The US cable operators’ group, the NCTA – The Internet & Television Association, has argued consistently against the return of rules that could prevent them from blocking, throttling and prioritising traffic based on payment.

Arguments raised against the plan include a claim that the Supreme Court would likely scotch the FCC’s bid to re-impose net neutrality because it takes a more critical approach on whether Federal agencies can decide on ‘major questions’ without instructions from Congress.

The NCTA has also claimed that the FCC’s plan to reimpose net neutrality would undermine the Biden administration’s own efforts under the Internet for All plan to close the digital divide in the US through Federal funding.

However, with the FCC controlled by a Democratic majority, the FCC’s submission has focused more tightly on a call for the regulator to prevent individual states from going beyond its own rules and to not applying net neutrality rules to interconnections between broadband service providers and streamers.

The NCTA called on the FCC to provide exceptions for network management, to permit billing and zero-rating and to avoid unwarranted distinctions between different internet access technologies.

Netflix meanwhile is fighting back against omitting interconnections with streamers, and is calling publicly for rigorous enforcement of net neutrality.

The streaming leader is now in a position where.
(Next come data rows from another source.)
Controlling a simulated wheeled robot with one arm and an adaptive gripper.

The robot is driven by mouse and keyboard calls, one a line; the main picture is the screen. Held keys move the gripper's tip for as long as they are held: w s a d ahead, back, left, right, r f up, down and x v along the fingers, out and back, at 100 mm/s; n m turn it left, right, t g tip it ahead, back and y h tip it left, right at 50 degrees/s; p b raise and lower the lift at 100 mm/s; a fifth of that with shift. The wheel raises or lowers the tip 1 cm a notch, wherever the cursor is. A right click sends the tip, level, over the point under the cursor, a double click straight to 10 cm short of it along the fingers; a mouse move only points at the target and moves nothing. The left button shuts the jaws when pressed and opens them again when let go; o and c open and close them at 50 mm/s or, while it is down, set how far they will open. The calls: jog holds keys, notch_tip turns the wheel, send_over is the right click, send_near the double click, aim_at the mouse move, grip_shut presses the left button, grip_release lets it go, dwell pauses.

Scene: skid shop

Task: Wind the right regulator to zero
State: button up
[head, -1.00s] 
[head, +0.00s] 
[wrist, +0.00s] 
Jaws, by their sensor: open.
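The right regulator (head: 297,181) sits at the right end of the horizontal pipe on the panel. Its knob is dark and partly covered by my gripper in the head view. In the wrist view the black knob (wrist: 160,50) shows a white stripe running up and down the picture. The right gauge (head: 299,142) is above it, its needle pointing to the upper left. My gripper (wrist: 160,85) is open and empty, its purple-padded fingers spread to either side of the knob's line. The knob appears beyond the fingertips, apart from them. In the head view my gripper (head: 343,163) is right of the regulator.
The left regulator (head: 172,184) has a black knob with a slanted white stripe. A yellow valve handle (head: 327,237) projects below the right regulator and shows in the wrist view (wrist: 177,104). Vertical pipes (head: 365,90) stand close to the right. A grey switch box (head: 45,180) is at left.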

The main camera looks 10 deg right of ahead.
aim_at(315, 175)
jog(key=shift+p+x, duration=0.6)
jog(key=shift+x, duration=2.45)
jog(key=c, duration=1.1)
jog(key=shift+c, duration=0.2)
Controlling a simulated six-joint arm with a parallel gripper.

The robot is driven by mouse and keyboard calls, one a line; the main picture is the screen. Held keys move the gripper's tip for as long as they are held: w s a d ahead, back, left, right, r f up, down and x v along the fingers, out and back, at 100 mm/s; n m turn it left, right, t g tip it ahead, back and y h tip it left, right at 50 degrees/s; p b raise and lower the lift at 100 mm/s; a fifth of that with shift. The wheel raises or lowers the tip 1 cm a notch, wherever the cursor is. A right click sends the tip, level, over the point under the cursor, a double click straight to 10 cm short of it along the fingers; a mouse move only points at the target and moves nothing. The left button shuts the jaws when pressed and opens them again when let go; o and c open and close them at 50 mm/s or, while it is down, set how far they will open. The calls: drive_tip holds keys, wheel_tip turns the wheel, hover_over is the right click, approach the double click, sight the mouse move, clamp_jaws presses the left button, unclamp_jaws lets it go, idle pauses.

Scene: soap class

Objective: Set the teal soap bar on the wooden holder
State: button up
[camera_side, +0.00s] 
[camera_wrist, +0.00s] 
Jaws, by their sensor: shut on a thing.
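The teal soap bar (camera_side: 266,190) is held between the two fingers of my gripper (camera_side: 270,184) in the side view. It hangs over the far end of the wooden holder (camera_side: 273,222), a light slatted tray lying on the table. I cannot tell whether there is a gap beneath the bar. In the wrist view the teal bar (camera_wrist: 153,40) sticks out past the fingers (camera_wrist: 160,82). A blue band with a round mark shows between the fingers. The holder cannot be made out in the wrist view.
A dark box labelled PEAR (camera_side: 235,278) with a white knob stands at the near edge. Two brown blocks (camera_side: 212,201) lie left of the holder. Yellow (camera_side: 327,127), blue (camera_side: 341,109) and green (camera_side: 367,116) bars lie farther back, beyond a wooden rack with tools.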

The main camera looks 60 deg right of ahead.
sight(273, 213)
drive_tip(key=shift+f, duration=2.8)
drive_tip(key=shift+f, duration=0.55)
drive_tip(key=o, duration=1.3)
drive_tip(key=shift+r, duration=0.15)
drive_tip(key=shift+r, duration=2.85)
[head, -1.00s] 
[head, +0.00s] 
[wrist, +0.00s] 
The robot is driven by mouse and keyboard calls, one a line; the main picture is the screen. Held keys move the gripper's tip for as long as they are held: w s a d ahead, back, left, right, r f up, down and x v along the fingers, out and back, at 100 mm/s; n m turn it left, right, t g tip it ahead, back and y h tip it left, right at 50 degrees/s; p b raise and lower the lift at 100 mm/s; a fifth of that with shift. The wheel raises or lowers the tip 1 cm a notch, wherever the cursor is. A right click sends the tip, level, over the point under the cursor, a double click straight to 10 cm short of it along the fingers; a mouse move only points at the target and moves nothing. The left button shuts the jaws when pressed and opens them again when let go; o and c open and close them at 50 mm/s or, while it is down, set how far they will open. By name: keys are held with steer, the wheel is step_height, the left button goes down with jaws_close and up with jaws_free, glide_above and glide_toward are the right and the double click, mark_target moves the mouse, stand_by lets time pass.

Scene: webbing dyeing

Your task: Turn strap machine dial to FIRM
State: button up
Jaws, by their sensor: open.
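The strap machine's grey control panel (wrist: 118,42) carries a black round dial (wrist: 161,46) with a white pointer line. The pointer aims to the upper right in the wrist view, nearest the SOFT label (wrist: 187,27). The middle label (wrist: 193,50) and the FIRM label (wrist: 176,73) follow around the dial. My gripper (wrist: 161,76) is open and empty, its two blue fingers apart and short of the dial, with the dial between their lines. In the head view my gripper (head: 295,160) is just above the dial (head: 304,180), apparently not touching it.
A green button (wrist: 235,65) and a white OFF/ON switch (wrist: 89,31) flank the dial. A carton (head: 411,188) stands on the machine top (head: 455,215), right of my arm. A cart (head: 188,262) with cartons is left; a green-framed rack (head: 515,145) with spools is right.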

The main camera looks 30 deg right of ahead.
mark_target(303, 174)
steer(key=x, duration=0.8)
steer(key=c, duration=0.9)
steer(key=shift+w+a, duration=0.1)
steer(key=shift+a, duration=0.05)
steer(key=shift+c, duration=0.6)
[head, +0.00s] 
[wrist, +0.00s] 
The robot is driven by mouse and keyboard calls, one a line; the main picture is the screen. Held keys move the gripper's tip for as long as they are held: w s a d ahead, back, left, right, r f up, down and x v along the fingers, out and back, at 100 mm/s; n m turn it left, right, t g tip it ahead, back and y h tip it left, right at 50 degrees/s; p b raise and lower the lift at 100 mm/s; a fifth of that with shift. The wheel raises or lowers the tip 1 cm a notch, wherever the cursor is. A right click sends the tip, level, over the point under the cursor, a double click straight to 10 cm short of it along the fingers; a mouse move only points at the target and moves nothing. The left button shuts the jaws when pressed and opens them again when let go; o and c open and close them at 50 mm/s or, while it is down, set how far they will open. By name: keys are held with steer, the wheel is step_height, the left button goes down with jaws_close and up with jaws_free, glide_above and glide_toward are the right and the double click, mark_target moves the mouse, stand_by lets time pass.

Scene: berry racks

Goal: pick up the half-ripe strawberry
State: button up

It is competing against a rival owned by an ISP itself in the case of Comcast, which through NBCUniversal owns Peacock.

The FCC last year issued a notice of proposed rulemaking that called for a reinstatement of net neutrality rules including the classification of broadband services as a telecommunications service under Title II of the Communications Act. This classification was adopted by previous Democratic administrations but reversed by Republican-appointed FCC chair Ajit Pai in 2017. Broadband is currently regulated as a ‘information service’ under Title I of the act, which subjects the industry to less stringent regulation.

The Jessica Rosenworcel-led FCC argues that classifying services under Title II would restore basic rules to prevent broadband providers from blocking legal content, throttling speeds, and creating paid-for fast lanes; protect freedom of speech; ensure fair treatment of consumers; restore broadband consumer privacy and data security protections that apply to all telecommunications services; help fight scam calls and texts that often originate from online platforms and establish a uniform national standard for internet openness rather than a patchwork of state-by-state approaches.